International case studies such as the Danish wind farms at Horns Rev and Nysted were examined to review the marine mammal monitoring data collected at those sites. Long term and wide-scale dedicated marine mammal surveys were carried out at these wind farms during all project phases (including baseline). The overall conclusions of these studies suggested that noise during construction (the major issue) led to clear avoidance reactions at considerable distances, with abundances appearing to return to close to normal post-construction. Notably, different reactions by marine mammals were recorded at these sites, so it is important to note that reactions may be both site and species specific.
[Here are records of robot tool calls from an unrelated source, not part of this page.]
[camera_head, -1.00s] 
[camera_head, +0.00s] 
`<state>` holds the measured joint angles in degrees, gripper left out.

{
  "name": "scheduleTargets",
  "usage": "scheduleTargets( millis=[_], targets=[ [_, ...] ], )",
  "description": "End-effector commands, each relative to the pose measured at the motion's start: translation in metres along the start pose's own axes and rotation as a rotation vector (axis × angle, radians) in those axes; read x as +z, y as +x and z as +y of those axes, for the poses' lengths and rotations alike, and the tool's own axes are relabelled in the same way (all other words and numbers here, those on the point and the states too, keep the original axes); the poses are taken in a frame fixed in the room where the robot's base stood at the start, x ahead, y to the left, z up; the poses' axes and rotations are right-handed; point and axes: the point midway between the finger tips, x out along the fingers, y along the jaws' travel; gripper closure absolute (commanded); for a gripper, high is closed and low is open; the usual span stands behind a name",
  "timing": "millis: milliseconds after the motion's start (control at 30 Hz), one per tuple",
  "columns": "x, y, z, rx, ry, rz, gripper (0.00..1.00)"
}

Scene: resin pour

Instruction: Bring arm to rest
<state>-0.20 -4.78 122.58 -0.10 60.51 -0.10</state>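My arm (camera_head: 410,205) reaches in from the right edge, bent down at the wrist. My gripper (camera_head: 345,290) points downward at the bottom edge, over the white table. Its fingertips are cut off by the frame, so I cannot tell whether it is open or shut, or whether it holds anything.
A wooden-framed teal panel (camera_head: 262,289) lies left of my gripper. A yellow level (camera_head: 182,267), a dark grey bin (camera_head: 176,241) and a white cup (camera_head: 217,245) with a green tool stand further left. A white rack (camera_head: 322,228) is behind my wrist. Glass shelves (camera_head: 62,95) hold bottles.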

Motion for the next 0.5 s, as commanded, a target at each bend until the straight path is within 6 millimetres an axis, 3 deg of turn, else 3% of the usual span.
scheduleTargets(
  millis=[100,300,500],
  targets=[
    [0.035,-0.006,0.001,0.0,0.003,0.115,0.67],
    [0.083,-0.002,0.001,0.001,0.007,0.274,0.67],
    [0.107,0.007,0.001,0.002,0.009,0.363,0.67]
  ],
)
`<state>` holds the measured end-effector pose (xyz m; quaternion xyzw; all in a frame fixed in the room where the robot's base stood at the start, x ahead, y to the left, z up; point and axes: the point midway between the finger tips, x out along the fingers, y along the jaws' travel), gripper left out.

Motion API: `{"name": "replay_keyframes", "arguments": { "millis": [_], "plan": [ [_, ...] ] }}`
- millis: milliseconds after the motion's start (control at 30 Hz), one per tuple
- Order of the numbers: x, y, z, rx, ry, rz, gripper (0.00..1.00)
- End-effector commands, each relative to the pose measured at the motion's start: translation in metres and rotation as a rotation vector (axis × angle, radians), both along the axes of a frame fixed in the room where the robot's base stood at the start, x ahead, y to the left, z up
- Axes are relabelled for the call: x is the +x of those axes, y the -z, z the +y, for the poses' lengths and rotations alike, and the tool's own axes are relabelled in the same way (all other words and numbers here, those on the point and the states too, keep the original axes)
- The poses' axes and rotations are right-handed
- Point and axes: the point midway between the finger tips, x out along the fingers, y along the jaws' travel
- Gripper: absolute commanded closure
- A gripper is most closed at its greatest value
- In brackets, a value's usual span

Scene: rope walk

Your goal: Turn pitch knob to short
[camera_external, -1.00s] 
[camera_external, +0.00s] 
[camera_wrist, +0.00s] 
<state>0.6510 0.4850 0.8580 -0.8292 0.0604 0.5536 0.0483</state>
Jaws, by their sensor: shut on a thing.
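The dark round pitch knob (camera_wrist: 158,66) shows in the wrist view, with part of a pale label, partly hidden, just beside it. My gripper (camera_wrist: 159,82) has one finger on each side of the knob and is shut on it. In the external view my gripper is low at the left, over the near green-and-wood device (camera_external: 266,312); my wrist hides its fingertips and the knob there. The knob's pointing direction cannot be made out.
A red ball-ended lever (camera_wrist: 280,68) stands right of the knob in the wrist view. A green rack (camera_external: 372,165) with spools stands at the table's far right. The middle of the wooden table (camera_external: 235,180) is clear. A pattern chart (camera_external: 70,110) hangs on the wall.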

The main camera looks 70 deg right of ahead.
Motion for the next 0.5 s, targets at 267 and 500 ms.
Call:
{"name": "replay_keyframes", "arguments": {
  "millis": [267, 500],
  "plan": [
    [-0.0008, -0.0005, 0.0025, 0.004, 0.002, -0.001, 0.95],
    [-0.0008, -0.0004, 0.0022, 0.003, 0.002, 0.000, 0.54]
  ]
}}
This review highlights that FEPA licences are concerned mainly with the construction phase of a development and consequently monitoring is often limited to that phase. Recommendations on how recent licences might be further improved have been made in this report. Recent licences put the onus onto the regulators such as Natural England or Countryside Council for Wales to determine if longer term monitoring is required. This may lead to lack of consistency in data collection and reporting.
The need for more intensive baseline data collection is considered important in assessing the potential impacts of future developments. The impacts caused by direct injury due to anthropogenic noise can likely be significantly reduced with appropriate mitigation without the need for a detailed baseline. However, appropriate mitigation to reduce potential indirect impacts (e.g., due to disturbance) will vary by species, time period and by location. Clearly, Round 3 wind farm development areas, being further offshore, are potentially areas where information on marine mammal abundance is sparse or lacking. Consequently, it is considered that baseline data is required not only to appropriately adapt mitigation measures, but also to assess the success of mitigation practices and the overall impact of each project phase. It is important to standardise survey methodology and reporting. It may also be required to carry out more intensive surveys using telemetry or photo identification for example to investigate whether certain habitats are important foraging areas for marine mammals. It is also useful to incorporate noise measurements made during development into marine mammal data analysis and future mitigation.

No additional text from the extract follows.